◆ **YOUR TASK**
Transcribe the material word for word, but without the images.
..............................
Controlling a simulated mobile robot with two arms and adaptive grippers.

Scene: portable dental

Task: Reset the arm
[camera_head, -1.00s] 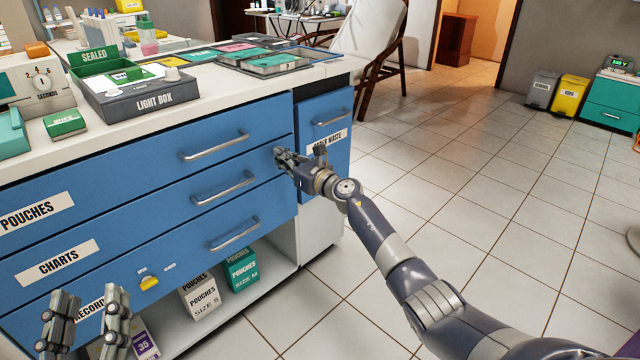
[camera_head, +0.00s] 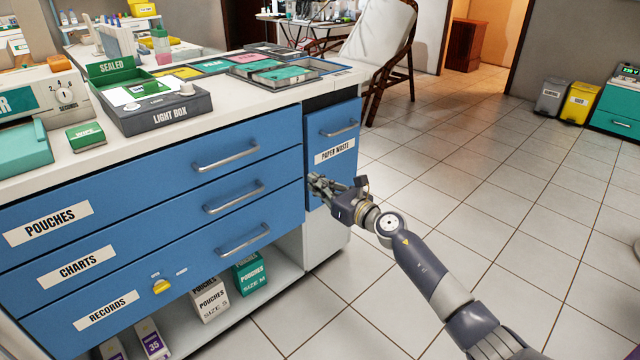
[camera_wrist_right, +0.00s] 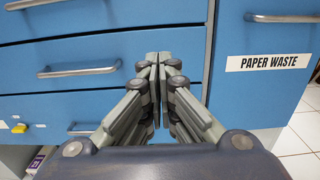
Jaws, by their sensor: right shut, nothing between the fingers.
..............................
◆ **WRITTEN ANSWER**
Controlling a simulated mobile robot with two arms and adaptive grippers.

Scene: portable dental

Task: Reset the arm
[camera_head, -1.00s] 
[camera_head, +0.00s] 
[camera_wrist_right, +0.00s] 
Jaws, by their sensor: right shut, nothing between the fingers.

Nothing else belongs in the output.